┌────────

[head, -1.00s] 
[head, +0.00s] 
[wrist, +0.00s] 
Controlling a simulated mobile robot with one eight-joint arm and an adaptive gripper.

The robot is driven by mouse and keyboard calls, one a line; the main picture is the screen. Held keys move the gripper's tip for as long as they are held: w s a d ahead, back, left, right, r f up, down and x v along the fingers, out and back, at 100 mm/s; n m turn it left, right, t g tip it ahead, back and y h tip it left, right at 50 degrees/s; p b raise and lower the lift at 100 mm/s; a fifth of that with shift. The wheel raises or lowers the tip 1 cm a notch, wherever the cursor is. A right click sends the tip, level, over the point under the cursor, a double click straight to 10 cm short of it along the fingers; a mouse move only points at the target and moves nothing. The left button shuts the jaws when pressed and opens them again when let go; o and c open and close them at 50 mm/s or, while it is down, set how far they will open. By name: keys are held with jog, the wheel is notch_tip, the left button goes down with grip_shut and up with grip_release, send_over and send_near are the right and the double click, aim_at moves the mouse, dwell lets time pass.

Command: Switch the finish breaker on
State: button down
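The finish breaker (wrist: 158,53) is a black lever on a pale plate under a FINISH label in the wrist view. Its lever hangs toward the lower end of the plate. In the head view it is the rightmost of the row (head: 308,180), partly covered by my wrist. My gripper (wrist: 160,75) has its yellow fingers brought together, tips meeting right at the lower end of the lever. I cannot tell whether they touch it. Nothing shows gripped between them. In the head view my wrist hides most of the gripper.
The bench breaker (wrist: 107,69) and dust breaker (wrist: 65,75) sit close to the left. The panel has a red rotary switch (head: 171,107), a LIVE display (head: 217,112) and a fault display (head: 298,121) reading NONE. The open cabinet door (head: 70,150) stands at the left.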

└────────

Using the listing above, reproduce each line without omission.

Worked solution:
[head, -1.00s] 
[head, +0.00s] 
[wrist, +0.00s] 
Controlling a simulated mobile robot with one eight-joint arm and an adaptive gripper.

The robot is driven by mouse and keyboard calls, one a line; the main picture is the screen. Held keys move the gripper's tip for as long as they are held: w s a d ahead, back, left, right, r f up, down and x v along the fingers, out and back, at 100 mm/s; n m turn it left, right, t g tip it ahead, back and y h tip it left, right at 50 degrees/s; p b raise and lower the lift at 100 mm/s; a fifth of that with shift. The wheel raises or lowers the tip 1 cm a notch, wherever the cursor is. A right click sends the tip, level, over the point under the cursor, a double click straight to 10 cm short of it along the fingers; a mouse move only points at the target and moves nothing. The left button shuts the jaws when pressed and opens them again when let go; o and c open and close them at 50 mm/s or, while it is down, set how far they will open. By name: keys are held with jog, the wheel is notch_tip, the left button goes down with grip_shut and up with grip_release, send_over and send_near are the right and the double click, aim_at moves the mouse, dwell lets time pass.

Command: Switch the finish breaker on
State: button down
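The finish breaker (wrist: 158,53) is a black lever on a pale plate under a FINISH label in the wrist view. Its lever hangs toward the lower end of the plate. In the head view it is the rightmost of the row (head: 308,180), partly covered by my wrist. My gripper (wrist: 160,75) has its yellow fingers brought together, tips meeting right at the lower end of the lever. I cannot tell whether they touch it. Nothing shows gripped between them. In the head view my wrist hides most of the gripper.
The bench breaker (wrist: 107,69) and dust breaker (wrist: 65,75) sit close to the left. The panel has a red rotary switch (head: 171,107), a LIVE display (head: 217,112) and a fault display (head: 298,121) reading NONE. The open cabinet door (head: 70,150) stands at the left.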

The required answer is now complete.